> Extracted material
★ ★ ★

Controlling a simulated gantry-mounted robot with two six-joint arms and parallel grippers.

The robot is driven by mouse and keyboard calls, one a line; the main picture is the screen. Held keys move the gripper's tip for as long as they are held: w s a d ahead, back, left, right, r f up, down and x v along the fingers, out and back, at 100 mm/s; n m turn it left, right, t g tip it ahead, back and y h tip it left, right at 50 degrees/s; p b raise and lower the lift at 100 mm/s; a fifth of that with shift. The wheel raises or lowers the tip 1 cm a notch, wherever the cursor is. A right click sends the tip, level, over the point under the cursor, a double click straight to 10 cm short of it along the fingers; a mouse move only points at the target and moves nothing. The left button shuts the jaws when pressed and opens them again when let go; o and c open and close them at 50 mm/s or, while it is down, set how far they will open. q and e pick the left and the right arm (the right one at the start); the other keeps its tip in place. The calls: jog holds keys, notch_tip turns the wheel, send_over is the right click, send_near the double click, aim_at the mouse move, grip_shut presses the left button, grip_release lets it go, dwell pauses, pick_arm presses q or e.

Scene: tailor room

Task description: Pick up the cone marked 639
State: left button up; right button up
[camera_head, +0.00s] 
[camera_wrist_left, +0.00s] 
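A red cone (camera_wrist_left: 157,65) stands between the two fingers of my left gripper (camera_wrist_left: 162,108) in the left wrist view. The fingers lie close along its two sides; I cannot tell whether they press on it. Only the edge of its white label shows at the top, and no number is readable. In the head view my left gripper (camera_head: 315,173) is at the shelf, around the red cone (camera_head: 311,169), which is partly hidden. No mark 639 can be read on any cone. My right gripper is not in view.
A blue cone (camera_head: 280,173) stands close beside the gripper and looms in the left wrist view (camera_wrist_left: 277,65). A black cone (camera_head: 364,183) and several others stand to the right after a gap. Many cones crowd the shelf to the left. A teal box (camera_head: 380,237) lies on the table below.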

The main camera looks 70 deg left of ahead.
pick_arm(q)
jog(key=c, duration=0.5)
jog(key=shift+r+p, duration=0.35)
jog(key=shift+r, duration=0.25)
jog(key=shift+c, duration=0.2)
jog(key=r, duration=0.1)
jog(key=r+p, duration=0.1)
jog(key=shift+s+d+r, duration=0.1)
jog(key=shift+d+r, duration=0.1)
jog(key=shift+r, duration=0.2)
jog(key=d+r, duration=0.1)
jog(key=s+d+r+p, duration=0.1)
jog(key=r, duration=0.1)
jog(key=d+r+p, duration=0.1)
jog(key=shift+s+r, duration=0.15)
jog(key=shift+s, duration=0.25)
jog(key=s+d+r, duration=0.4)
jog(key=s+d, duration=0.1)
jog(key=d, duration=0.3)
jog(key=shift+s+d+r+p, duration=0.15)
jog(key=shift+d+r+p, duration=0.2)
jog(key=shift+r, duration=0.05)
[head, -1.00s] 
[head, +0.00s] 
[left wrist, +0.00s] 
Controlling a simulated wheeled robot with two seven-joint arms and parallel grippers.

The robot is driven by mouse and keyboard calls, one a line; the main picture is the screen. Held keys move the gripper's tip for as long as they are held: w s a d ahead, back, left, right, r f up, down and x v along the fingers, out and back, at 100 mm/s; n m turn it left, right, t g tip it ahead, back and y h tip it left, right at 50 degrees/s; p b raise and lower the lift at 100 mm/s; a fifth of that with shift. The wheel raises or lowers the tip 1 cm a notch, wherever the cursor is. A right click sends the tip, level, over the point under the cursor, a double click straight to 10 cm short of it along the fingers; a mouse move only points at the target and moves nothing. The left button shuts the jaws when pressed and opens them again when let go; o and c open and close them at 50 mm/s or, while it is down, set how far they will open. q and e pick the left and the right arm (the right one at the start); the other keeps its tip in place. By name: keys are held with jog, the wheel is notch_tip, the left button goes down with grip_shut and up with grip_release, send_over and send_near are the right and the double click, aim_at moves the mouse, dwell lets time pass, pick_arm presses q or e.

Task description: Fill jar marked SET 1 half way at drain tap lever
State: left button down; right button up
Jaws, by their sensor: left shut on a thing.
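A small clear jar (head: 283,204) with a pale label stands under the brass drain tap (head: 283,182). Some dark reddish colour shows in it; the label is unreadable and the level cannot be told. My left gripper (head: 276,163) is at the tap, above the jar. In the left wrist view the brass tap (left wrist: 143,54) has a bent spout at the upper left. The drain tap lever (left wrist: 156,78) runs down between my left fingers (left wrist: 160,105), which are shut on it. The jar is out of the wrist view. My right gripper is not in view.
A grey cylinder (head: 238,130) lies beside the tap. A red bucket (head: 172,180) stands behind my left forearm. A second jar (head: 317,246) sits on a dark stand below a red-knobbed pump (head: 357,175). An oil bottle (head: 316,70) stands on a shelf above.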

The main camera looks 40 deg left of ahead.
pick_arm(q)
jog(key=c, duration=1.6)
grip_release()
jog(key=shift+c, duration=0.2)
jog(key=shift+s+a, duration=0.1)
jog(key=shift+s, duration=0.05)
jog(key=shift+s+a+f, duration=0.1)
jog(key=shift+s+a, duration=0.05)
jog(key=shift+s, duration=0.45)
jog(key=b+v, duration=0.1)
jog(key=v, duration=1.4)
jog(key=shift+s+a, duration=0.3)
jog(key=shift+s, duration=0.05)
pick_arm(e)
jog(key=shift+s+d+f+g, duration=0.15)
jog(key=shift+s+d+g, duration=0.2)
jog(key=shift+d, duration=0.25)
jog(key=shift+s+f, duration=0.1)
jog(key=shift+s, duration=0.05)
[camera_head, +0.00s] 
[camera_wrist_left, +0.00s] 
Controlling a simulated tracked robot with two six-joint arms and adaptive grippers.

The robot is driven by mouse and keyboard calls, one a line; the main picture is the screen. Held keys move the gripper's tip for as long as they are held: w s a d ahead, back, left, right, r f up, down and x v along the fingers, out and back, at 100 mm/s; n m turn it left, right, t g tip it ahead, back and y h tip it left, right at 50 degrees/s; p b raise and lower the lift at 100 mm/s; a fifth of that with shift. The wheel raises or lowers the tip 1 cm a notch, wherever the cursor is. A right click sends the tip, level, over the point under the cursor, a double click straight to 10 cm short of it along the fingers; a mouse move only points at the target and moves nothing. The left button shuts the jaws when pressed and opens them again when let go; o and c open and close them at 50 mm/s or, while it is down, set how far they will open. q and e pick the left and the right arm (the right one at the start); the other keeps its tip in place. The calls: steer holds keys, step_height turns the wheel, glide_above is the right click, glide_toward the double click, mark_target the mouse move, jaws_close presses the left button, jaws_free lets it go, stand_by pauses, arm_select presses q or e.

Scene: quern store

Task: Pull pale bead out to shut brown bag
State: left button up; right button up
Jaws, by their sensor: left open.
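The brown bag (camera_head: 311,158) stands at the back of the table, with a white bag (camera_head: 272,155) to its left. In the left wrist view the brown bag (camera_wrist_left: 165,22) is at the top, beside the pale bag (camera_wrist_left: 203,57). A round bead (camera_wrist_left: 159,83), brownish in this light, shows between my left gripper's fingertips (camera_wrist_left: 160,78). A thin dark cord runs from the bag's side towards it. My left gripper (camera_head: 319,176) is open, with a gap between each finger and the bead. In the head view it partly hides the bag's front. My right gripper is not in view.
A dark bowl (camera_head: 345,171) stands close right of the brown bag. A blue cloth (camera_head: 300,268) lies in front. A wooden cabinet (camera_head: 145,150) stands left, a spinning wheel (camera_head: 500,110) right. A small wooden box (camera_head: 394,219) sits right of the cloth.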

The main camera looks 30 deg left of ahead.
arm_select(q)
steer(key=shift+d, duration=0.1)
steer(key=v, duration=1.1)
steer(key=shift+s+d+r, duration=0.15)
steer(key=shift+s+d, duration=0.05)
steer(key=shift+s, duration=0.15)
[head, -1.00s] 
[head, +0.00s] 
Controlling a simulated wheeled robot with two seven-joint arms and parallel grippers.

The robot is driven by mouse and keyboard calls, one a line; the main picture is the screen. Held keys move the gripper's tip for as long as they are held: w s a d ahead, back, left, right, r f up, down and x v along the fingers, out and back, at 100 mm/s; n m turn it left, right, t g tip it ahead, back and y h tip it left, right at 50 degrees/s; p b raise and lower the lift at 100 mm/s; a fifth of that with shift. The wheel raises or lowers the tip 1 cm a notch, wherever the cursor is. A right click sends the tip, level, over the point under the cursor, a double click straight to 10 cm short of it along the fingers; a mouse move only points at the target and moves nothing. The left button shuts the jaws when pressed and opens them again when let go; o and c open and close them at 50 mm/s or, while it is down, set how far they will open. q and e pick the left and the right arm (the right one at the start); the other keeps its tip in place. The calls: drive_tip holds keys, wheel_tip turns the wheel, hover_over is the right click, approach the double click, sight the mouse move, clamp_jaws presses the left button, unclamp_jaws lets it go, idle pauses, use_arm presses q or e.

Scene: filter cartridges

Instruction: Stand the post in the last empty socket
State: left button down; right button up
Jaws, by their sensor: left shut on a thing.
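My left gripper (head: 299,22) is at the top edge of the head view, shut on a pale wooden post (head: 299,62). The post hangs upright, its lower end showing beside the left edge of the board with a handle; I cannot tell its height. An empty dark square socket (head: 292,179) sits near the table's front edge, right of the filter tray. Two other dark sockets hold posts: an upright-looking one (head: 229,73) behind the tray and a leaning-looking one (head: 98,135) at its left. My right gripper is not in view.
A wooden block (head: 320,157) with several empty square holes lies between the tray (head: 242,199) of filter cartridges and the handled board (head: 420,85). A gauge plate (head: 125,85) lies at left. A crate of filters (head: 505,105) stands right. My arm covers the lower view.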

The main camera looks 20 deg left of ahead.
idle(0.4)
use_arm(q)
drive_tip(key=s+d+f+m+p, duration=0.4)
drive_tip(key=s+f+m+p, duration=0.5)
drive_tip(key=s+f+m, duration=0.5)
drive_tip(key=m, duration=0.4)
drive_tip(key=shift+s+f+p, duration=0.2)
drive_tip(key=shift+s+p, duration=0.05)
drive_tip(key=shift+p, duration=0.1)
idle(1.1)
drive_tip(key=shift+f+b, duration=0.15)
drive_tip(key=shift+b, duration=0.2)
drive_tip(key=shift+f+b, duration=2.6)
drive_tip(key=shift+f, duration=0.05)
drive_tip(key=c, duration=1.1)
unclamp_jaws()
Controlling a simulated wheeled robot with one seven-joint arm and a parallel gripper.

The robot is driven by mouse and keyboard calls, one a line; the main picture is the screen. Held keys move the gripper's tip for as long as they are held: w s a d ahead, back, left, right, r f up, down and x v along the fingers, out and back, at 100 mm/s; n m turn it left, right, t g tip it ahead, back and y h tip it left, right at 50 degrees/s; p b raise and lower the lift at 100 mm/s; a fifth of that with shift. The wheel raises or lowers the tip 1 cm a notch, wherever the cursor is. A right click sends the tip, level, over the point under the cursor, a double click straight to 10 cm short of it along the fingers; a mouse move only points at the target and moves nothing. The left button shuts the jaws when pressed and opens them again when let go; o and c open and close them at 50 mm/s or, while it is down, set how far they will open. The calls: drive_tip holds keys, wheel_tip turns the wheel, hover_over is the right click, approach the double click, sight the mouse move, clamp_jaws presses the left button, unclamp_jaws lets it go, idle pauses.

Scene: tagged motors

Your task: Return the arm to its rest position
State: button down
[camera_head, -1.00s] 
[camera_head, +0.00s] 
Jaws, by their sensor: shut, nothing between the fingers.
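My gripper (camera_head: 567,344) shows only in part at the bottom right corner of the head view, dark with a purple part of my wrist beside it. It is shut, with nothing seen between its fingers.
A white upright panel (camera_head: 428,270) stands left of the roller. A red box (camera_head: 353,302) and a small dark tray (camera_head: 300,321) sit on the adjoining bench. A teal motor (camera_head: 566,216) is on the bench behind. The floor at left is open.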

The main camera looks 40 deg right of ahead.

★ ★ ★

> Aim
Lines containing the string "marked" are to be selected and copied.

> Exercise answer
Task description: Pick up the cone marked 639
Task description: Fill jar marked SET 1 half way at drain tap lever

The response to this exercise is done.